Data block -

%%

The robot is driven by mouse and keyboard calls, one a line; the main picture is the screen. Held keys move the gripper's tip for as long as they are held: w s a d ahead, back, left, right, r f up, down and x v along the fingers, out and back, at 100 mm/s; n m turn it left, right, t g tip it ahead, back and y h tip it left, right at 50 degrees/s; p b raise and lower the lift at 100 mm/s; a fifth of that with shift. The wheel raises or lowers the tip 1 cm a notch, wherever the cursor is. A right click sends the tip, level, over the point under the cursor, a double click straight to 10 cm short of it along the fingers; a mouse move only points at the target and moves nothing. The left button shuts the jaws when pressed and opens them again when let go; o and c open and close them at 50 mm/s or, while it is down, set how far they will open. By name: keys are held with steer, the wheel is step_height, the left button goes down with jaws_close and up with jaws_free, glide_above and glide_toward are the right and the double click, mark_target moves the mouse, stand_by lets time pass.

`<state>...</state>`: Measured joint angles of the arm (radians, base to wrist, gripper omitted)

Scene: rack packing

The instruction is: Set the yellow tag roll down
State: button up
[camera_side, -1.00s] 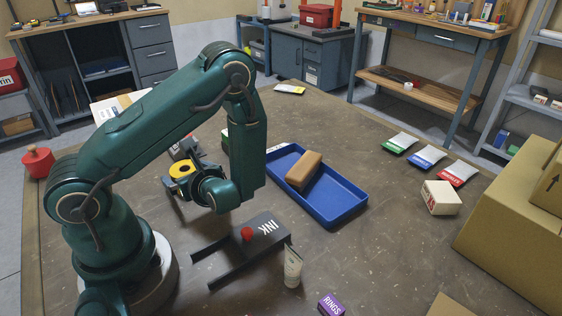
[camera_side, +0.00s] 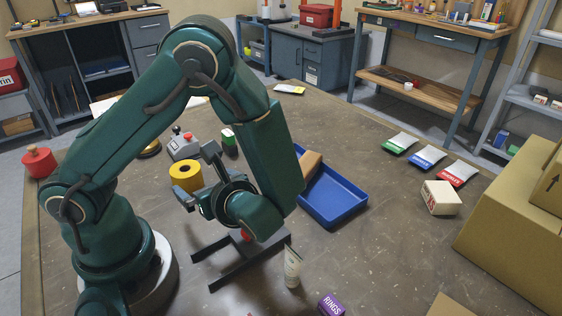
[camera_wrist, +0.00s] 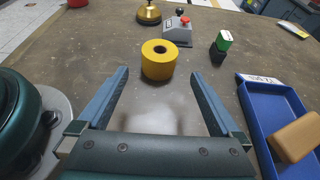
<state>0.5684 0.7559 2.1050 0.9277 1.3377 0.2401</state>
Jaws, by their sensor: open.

%%

Required work - Transcribe the listing above verbatim. Omit the pictures.

The output -
The robot is driven by mouse and keyboard calls, one a line; the main picture is the screen. Held keys move the gripper's tip for as long as they are held: w s a d ahead, back, left, right, r f up, down and x v along the fingers, out and back, at 100 mm/s; n m turn it left, right, t g tip it ahead, back and y h tip it left, right at 50 degrees/s; p b raise and lower the lift at 100 mm/s; a fifth of that with shift. The wheel raises or lowers the tip 1 cm a notch, wherever the cursor is. A right click sends the tip, level, over the point under the cursor, a double click straight to 10 cm short of it along the fingers; a mouse move only points at the target and moves nothing. The left button shuts the jaws when pressed and opens them again when let go; o and c open and close them at 50 mm/s or, while it is down, set how far they will open. By name: keys are held with steer, the wheel is step_height, the left button goes down with jaws_close and up with jaws_free, glide_above and glide_toward are the right and the double click, mark_target moves the mouse, stand_by lets time pass.

`<state>...</state>`: Measured joint angles of the arm (radians, base to wrist, gripper omitted)

Scene: rack packing

The instruction is: Set the yellow tag roll down
State: button up
[camera_side, -1.00s] 
[camera_side, +0.00s] 
[camera_wrist, +0.00s] 
<state>0.5684 0.7559 2.1050 0.9277 1.3377 0.2401</state>
Jaws, by their sensor: open.

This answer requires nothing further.